[Data extracted from a collection]

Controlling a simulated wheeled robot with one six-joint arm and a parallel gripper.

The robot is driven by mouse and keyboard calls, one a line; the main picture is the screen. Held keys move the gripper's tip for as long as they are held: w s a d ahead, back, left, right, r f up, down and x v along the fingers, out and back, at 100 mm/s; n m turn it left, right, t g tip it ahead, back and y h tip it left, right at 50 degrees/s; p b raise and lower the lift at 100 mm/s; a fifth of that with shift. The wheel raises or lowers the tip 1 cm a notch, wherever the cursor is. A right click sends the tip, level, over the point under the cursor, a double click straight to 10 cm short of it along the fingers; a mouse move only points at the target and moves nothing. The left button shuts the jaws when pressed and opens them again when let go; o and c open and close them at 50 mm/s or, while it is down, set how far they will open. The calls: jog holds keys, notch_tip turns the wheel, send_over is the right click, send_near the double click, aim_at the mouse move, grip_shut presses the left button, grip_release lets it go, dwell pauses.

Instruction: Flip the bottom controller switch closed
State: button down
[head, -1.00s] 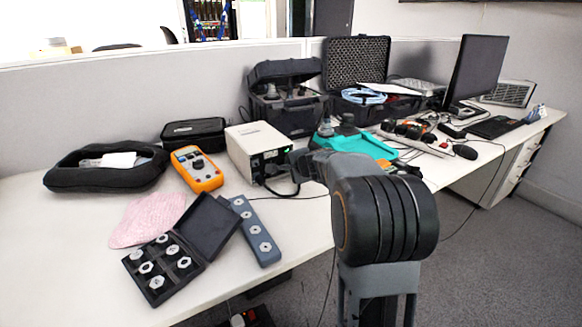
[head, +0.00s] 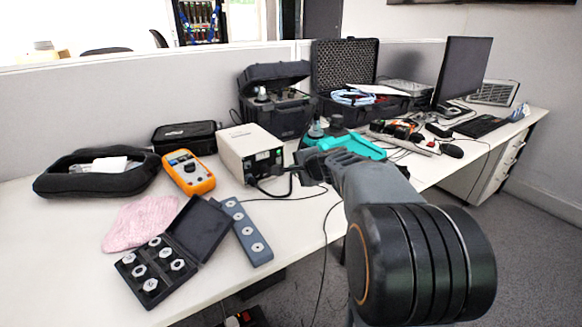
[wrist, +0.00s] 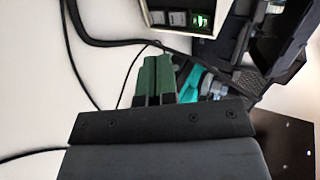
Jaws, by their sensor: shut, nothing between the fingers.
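The controller is a cream box (head: 246,143) on the desk; its front panel, with a small green light, faces my arm. In the wrist view the panel edge is at the top, with a green-lit rocker switch (wrist: 202,20) and a grey switch (wrist: 178,18) beside it. I cannot tell which one is the bottom switch. My gripper (head: 298,166) is just right of the box in the head view. In the wrist view its green fingers (wrist: 156,60) are shut, empty and apart from the panel. The switch positions are too small to read.
A black cable runs from the box across the desk. An orange multimeter (head: 188,172), a black case of fittings (head: 200,228) and a grey block (head: 246,232) lie to the left and front. A teal tool (head: 350,143) and an open black case (head: 275,110) stand behind.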

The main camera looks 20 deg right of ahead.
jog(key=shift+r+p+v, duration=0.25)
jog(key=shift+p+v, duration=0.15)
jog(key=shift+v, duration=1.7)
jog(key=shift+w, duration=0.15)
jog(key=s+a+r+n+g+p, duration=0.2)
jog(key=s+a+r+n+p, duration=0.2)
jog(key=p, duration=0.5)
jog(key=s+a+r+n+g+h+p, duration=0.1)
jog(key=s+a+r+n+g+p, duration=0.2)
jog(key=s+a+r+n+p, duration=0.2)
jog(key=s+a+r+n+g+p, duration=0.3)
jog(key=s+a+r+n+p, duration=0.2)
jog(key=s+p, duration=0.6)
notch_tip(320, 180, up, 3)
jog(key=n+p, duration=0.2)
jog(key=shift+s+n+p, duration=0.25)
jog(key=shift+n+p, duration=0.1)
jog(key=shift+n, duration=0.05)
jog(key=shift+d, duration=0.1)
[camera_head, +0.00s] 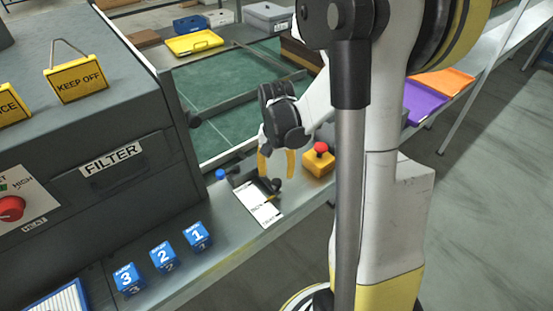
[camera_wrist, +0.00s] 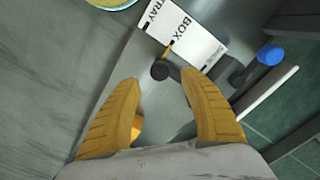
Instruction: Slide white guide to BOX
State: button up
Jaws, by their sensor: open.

* Goal *
Reproduce all of the material exactly, apart from the pictures.

* Exercise response *
Controlling a simulated wheeled robot with one six-joint arm and a parallel gripper.

The robot is driven by mouse and keyboard calls, one a line; the main picture is the screen. Held keys move the gripper's tip for as long as they are held: w s a d ahead, back, left, right, r f up, down and x v along the fingers, out and back, at 100 mm/s; n m turn it left, right, t g tip it ahead, back and y h tip it left, right at 50 degrees/s; p b raise and lower the lift at 100 mm/s; a fifth of that with shift. The wheel raises or lowers the tip 1 cm a notch, wherever the cursor is. A right click sends the tip, level, over the point under the cursor, a double click straight to 10 cm short of it along the fingers; a mouse move only points at the target and moves nothing. The left button shuts the jaws when pressed and opens them again when let go; o and c open and close them at 50 mm/s or, while it is down, set how far they will open. The calls: jog holds keys, notch_tip turns the wheel, send_over is the right click, send_near the double click, aim_at the mouse move, grip_shut presses the left button, grip_release lets it go, dwell pauses.

Instruction: Flip the bottom controller switch closed
State: button down
[head, -1.00s] 
[head, +0.00s] 
[wrist, +0.00s] 
Jaws, by their sensor: shut, nothing between the fingers.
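The controller is a cream box (head: 246,143) on the desk; its front panel, with a small green light, faces my arm. In the wrist view the panel edge is at the top, with a green-lit rocker switch (wrist: 202,20) and a grey switch (wrist: 178,18) beside it. I cannot tell which one is the bottom switch. My gripper (head: 298,166) is just right of the box in the head view. In the wrist view its green fingers (wrist: 156,60) are shut, empty and apart from the panel. The switch positions are too small to read.
A black cable runs from the box across the desk. An orange multimeter (head: 188,172), a black case of fittings (head: 200,228) and a grey block (head: 246,232) lie to the left and front. A teal tool (head: 350,143) and an open black case (head: 275,110) stand behind.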

The main camera looks 20 deg right of ahead.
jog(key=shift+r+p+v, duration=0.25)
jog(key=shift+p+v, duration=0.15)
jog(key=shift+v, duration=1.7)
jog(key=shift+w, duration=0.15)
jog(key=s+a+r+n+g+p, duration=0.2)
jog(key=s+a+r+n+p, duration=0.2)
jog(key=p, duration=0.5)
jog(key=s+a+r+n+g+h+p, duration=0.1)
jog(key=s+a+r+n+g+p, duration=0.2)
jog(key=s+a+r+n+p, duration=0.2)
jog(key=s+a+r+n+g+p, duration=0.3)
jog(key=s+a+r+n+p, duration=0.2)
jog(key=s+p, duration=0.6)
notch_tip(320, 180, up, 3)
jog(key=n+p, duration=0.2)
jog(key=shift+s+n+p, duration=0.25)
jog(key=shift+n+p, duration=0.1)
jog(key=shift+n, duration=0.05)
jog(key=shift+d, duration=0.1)
[camera_head, +0.00s] 
[camera_wrist, +0.00s] 
Instruction: Slide white guide to BOX
State: button up
Jaws, by their sensor: open.

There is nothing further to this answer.